▶ _Recorded robot tool calls_:
- - - -

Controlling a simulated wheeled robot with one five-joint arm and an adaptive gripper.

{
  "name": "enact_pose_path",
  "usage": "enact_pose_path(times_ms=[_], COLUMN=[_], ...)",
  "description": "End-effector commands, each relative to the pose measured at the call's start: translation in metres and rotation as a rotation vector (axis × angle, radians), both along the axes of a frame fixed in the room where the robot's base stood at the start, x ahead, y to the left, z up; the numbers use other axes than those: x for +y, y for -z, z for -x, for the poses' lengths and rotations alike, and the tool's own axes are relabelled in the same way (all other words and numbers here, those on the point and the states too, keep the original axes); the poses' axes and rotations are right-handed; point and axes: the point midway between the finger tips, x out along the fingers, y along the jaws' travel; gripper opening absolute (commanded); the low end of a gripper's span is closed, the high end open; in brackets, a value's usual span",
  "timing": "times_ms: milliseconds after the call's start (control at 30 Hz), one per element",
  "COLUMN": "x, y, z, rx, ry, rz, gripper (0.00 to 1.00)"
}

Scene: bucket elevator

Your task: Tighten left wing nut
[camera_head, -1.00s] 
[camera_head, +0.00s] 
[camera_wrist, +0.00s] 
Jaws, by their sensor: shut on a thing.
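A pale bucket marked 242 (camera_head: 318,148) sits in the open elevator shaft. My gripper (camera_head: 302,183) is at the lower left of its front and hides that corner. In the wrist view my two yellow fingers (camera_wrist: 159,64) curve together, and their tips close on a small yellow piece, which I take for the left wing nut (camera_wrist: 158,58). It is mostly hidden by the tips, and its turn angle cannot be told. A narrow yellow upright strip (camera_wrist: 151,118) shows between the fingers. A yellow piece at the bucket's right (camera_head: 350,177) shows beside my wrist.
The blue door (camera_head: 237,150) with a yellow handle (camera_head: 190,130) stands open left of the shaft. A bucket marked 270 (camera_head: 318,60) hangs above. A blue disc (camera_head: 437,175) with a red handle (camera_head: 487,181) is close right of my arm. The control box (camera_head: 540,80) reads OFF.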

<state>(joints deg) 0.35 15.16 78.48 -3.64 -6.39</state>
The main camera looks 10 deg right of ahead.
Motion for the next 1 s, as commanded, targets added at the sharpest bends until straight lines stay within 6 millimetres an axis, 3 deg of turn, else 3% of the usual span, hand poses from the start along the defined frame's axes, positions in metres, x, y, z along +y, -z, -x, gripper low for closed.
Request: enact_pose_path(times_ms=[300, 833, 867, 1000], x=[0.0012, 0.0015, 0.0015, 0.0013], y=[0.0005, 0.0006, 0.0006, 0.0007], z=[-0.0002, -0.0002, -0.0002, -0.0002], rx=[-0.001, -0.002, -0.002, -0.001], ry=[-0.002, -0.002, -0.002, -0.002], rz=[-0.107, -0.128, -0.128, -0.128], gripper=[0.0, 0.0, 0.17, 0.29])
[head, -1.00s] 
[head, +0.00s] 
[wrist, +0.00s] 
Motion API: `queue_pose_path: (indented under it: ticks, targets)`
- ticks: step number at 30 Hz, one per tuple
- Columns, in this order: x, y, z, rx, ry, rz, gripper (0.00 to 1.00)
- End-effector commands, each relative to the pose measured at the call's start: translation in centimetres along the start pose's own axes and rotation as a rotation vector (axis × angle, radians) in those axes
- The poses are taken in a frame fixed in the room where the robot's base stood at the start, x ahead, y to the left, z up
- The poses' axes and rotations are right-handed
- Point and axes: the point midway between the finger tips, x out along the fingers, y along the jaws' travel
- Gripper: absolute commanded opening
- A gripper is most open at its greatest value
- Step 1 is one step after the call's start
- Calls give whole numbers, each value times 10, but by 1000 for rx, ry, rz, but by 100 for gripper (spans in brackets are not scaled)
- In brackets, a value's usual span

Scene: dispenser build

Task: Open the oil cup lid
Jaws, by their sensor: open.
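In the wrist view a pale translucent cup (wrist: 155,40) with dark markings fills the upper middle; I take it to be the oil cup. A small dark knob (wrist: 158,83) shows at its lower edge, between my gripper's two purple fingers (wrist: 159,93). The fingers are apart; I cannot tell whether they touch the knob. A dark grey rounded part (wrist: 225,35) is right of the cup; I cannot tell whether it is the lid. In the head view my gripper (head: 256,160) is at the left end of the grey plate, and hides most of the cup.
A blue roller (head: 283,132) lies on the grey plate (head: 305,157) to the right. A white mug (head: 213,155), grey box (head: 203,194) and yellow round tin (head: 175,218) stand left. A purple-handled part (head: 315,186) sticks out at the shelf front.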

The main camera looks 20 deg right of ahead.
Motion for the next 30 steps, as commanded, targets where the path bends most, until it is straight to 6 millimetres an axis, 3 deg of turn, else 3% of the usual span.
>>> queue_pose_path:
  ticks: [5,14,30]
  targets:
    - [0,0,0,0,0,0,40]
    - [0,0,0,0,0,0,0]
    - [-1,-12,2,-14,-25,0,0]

- - - -

Set down the listing above in full, please, exactly as it appears.

Controlling a simulated wheeled robot with one five-joint arm and an adaptive gripper.

{
  "name": "enact_pose_path",
  "usage": "enact_pose_path(times_ms=[_], COLUMN=[_], ...)",
  "description": "End-effector commands, each relative to the pose measured at the call's start: translation in metres and rotation as a rotation vector (axis × angle, radians), both along the axes of a frame fixed in the room where the robot's base stood at the start, x ahead, y to the left, z up; the numbers use other axes than those: x for +y, y for -z, z for -x, for the poses' lengths and rotations alike, and the tool's own axes are relabelled in the same way (all other words and numbers here, those on the point and the states too, keep the original axes); the poses' axes and rotations are right-handed; point and axes: the point midway between the finger tips, x out along the fingers, y along the jaws' travel; gripper opening absolute (commanded); the low end of a gripper's span is closed, the high end open; in brackets, a value's usual span",
  "timing": "times_ms: milliseconds after the call's start (control at 30 Hz), one per element",
  "COLUMN": "x, y, z, rx, ry, rz, gripper (0.00 to 1.00)"
}

Scene: bucket elevator

Your task: Tighten left wing nut
[camera_head, -1.00s] 
[camera_head, +0.00s] 
[camera_wrist, +0.00s] 
Jaws, by their sensor: shut on a thing.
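A pale bucket marked 242 (camera_head: 318,148) sits in the open elevator shaft. My gripper (camera_head: 302,183) is at the lower left of its front and hides that corner. In the wrist view my two yellow fingers (camera_wrist: 159,64) curve together, and their tips close on a small yellow piece, which I take for the left wing nut (camera_wrist: 158,58). It is mostly hidden by the tips, and its turn angle cannot be told. A narrow yellow upright strip (camera_wrist: 151,118) shows between the fingers. A yellow piece at the bucket's right (camera_head: 350,177) shows beside my wrist.
The blue door (camera_head: 237,150) with a yellow handle (camera_head: 190,130) stands open left of the shaft. A bucket marked 270 (camera_head: 318,60) hangs above. A blue disc (camera_head: 437,175) with a red handle (camera_head: 487,181) is close right of my arm. The control box (camera_head: 540,80) reads OFF.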

<state>(joints deg) 0.35 15.16 78.48 -3.64 -6.39</state>
The main camera looks 10 deg right of ahead.
Motion for the next 1 s, as commanded, targets added at the sharpest bends until straight lines stay within 6 millimetres an axis, 3 deg of turn, else 3% of the usual span, hand poses from the start along the defined frame's axes, positions in metres, x, y, z along +y, -z, -x, gripper low for closed.
Request: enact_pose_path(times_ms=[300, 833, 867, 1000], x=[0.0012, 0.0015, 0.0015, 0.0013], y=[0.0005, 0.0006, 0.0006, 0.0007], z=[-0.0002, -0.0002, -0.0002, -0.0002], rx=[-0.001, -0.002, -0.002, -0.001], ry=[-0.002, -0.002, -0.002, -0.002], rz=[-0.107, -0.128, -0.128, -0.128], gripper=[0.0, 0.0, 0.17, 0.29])
[head, -1.00s] 
[head, +0.00s] 
[wrist, +0.00s] 
Motion API: `queue_pose_path: (indented under it: ticks, targets)`
- ticks: step number at 30 Hz, one per tuple
- Columns, in this order: x, y, z, rx, ry, rz, gripper (0.00 to 1.00)
- End-effector commands, each relative to the pose measured at the call's start: translation in centimetres along the start pose's own axes and rotation as a rotation vector (axis × angle, radians) in those axes
- The poses are taken in a frame fixed in the room where the robot's base stood at the start, x ahead, y to the left, z up
- The poses' axes and rotations are right-handed
- Point and axes: the point midway between the finger tips, x out along the fingers, y along the jaws' travel
- Gripper: absolute commanded opening
- A gripper is most open at its greatest value
- Step 1 is one step after the call's start
- Calls give whole numbers, each value times 10, but by 1000 for rx, ry, rz, but by 100 for gripper (spans in brackets are not scaled)
- In brackets, a value's usual span

Scene: dispenser build

Task: Open the oil cup lid
Jaws, by their sensor: open.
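In the wrist view a pale translucent cup (wrist: 155,40) with dark markings fills the upper middle; I take it to be the oil cup. A small dark knob (wrist: 158,83) shows at its lower edge, between my gripper's two purple fingers (wrist: 159,93). The fingers are apart; I cannot tell whether they touch the knob. A dark grey rounded part (wrist: 225,35) is right of the cup; I cannot tell whether it is the lid. In the head view my gripper (head: 256,160) is at the left end of the grey plate, and hides most of the cup.
A blue roller (head: 283,132) lies on the grey plate (head: 305,157) to the right. A white mug (head: 213,155), grey box (head: 203,194) and yellow round tin (head: 175,218) stand left. A purple-handled part (head: 315,186) sticks out at the shelf front.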

The main camera looks 20 deg right of ahead.
Motion for the next 30 steps, as commanded, targets where the path bends most, until it is straight to 6 millimetres an axis, 3 deg of turn, else 3% of the usual span.
>>> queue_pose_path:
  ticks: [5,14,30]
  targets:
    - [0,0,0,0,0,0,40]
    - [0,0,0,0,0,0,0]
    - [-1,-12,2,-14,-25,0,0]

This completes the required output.